‘Brand Match’ may look appealing, but end up robbing customers of the ability to pit retailers against one another

Andrew Sylvester


Pink n Pay’s recent competitive strategy called “Brand Match” may be as anticompetitive as an explicit cartel. While this may not be their intention, the road to the Competition Tribunal is paved with the claim of no anticompetitive effects.

Brand Match is a system which compares Pick n Pay’s shelf prices on over a thousand major products with those of each of their 4 major competitors on a weekly basis. If a customer buys 10 items or more, and at least 1 item is on the Brand Match list of products, then they will receive a coupon for any difference should the Pick n Pay price be higher than any of their competitors.

A first impression of this strategy is that it is aggressive competition which will benefit customers directly through lower prices. But predatory pricing by a dominant firm is also aggressive competition which benefits customers through lower prices, at least during the predatory phase. Once the strategy achieves its goals, the dominant firm increases prices and customers suffer through a sustained lack of competition. A good understanding of the likely competitive outcomes thus often requires predicting the future to some degree. Now Pick n Pay may not be a dominant firm, and Brand Match is unlikely to result in predation of any kind, but we need to understand the long term influence of this strategy on competitive dynamics in order to understand whether it will benefit or harm consumers.

Firms don’t ordinarily like dropping prices. They will typically only do so either as a reaction to a competitor who has dropped prices, or if they believe that the profit they will gain from new customers will outweigh the lost profits from the lower price to existing customers.
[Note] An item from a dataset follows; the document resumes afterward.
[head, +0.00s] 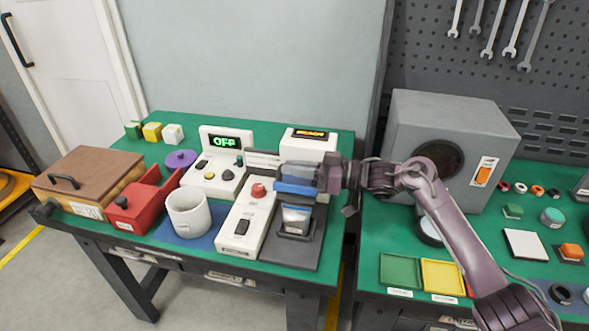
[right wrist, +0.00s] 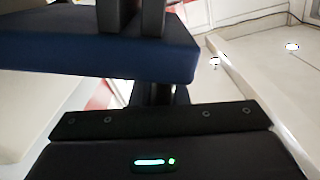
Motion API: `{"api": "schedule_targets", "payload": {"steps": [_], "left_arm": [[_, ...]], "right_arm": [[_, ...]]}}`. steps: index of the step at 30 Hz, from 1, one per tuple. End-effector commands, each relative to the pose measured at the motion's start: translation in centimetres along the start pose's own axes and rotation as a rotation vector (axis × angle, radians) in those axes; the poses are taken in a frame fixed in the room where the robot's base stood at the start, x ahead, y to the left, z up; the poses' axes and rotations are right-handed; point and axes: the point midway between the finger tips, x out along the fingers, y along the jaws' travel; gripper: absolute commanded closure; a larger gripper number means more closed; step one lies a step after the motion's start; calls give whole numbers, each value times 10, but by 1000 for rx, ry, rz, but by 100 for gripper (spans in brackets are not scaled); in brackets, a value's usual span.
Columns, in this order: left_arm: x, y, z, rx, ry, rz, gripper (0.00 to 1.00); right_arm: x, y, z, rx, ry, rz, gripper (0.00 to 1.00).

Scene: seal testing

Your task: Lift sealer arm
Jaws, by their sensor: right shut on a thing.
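The sealer (head: 309,140) stands at the back right of the left table, a white unit with a lit amber display. Its blue arm (head: 297,188) stands above a dark base with a clear-and-blue cup (head: 296,217) under it. My right gripper (head: 322,178) comes in from the right and is shut on the blue arm. In the right wrist view the two dark fingers (right wrist: 130,16) meet the blue arm (right wrist: 120,58) at the top. The fingers hide part of the arm in the head view. My left gripper is out of view.
A white box with a red button (head: 258,191) stands left of the sealer base. A white mug (head: 188,212), a red container (head: 143,203) and a brown-lidded box (head: 88,178) sit further left. A grey machine (head: 455,125) stands on the right table behind my right arm.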

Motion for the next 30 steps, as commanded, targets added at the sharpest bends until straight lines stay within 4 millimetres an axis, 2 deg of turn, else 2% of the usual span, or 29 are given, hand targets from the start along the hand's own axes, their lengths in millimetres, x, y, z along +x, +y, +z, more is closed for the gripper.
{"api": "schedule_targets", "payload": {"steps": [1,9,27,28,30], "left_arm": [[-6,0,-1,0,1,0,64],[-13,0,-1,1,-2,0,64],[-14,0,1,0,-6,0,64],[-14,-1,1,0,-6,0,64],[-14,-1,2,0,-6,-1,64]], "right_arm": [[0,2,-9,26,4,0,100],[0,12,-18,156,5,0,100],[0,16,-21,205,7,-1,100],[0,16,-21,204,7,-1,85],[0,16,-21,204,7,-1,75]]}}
The more quickly a competitor becomes aware of the price drop, and reacts to it, the fewer new customers you will gain and the less likely the original firm will be to drop prices.

Pick n Pay’s Brand Match strategy ingeniously overcomes the information problem usually associated with getting prices right, while at the same time sends a clear signal to its competitors as to what will happen if they try to undercut Pick n Pay. The information lag is overcome by commissioning an independent company to check competitors’ prices every week. Where a competitor has a lower price, Pick n Pay’s branch network does not need to actively react because their system will effectively reduce the shelf prices by reimbursing customers with a coupon.

The core mechanics of the Brand Match strategy are known by competitors. This means that competitors know that Pick n Pay will very quickly be aware of any price reductions, including specials, and also that Pick n Pay will immediately meet the price reduction. If firms only ever proactively drop prices in order to gain volume at the expense of their competitors, why would any retailer attempt to undercut Pick n Pay’s prices given the Brand Match strategy?

In a nutshell, the Brand Match strategy undermines retailers’ incentives to compete on price and encourages an environment for coordinated market outcomes. If this strategy is successful, it will eventually lead to a situation in which prices may rise but are unlikely to drop. Importantly, this outcome can be achieved without the major retailers sitting down around a table and agreeing on prices. Somewhat ironically, Pick n Pay’s own Brand Match slogan describes well how this strategy has been designed to shift the balance of shopping power away from the consumer: “We shop around, so you don’t have to.”

The Pick n Pay Brand Match campaign does not explicitly set out to establish a cartel in the South African retail market; but the net result could be the same. Consumers are unlikely to look beyond the short-term benefits of this strategy and see the potential long-term harm. The Competition Commission may need to engage with Pick n Pay on this matter before it is too late.